L'Evangile de ce dimanche (Mt 25, 14-30) nous interpelle directement : 

Jésus parlait à ses disciples de sa venue ; il disait cette parabole : « Un homme qui partait en voyage appela ses serviteurs et leur confia ses biens. A l'un il donna une somme de cinq talents, à un autre deux talents, au troisième un seul, à chacun selon ses capacités. Puis il partit. Aussitôt, celui qui avait reçu cinq talents s'occupa de les faire valoir et en gagna cinq autres. De même, celui qui avait reçu deux talents en gagna deux autres. Mais celui qui n'en avait reçu qu'un creusa la terre et enfouit l'argent de son maître. 

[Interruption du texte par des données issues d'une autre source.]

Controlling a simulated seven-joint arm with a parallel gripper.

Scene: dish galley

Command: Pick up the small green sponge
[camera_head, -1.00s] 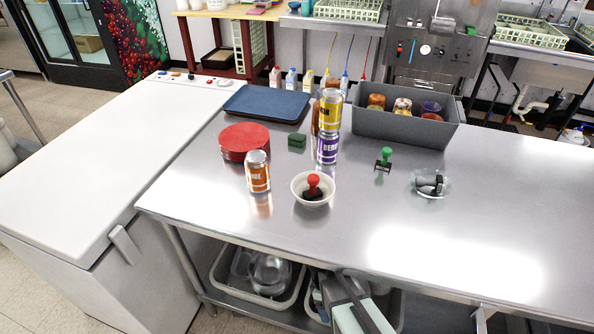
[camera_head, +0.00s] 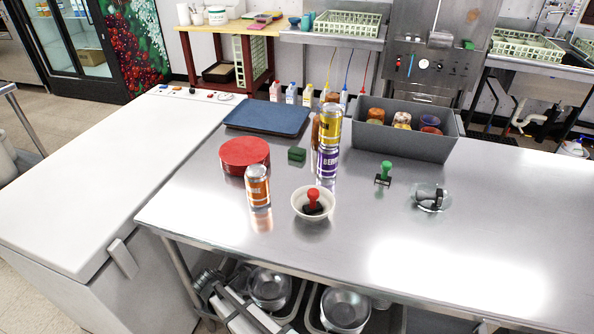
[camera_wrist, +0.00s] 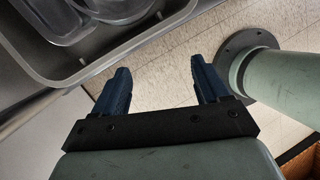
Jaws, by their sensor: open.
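The small green sponge (camera_head: 297,155) is a dark green block lying on the steel table (camera_head: 400,250). It sits to the right of the round red tin (camera_head: 245,154) and left of the stacked cans. My gripper (camera_wrist: 158,82) shows in the wrist view with its two blue fingers apart and nothing between them. It is low, beside a grey tub (camera_wrist: 70,70) and above the tiled floor, far from the sponge. The sponge is not in the wrist view.
A yellow can (camera_head: 330,126) stands on a purple can (camera_head: 327,162) just right of the sponge. An orange can (camera_head: 258,187) and a white bowl (camera_head: 328,207) with a red-handled stamp (camera_head: 313,198) stand nearer. A blue tray (camera_head: 266,119) lies behind. The table's right front is clear.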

« Longtemps après, leur maître revient et il leur demande des comptes. Celui qui avait reçu les cinq talents s'avança en apportant cinq autres talents et dit : 'Seigneur, tu m'as confié cinq talents ; voilà, j'en ai gagné cinq autres. — Très bien, serviteur bon et fidèle, tu as été fidèle pour peu de choses, je t'en confierai beaucoup ; entre dans la joie de ton maître.' Celui qui avait reçu deux talents s'avança ensuite et dit : 'Seigneur, tu m'as confié deux talents ; voilà, j'en ai gagné deux autres. — Très bien, serviteur bon et fidèle, tu as été fidèle pour peu de choses, je t'en confierai beaucoup ; entre dans la joie de ton maître.'

« Celui qui avait reçu un seul talent s'avança ensuite et dit : 'Seigneur, je savais que tu es un homme dur : tu moissonnes là où tu n'as pas semé, tu ramasses là où tu n'as pas répandu le grain. J'ai eu peur, et je suis allé enfouir ton talent dans la terre. Le voici. Tu as ce qui t'appartient.' 

« Son maître lui répliqua : 'Serviteur mauvais et paresseux, tu savais que je moissonne là où je n'ai pas semé, que je ramasse le grain là où je ne l'ai pas répandu. Alors, il fallait placer mon argent à la banque ; et, à mon retour, je l'aurais retrouvé avec les intérêts. Enlevez-lui donc son talent et donnez-le à celui qui en a dix. Car celui qui a recevra encore, et il sera dans l'abondance. Mais celui qui n'a rien se fera enlever même ce qu'il a. Quant à ce serviteur bon à rien, jetez-le dehors dans les ténèbres ; là il y aura des pleurs et des grincements de dents !'»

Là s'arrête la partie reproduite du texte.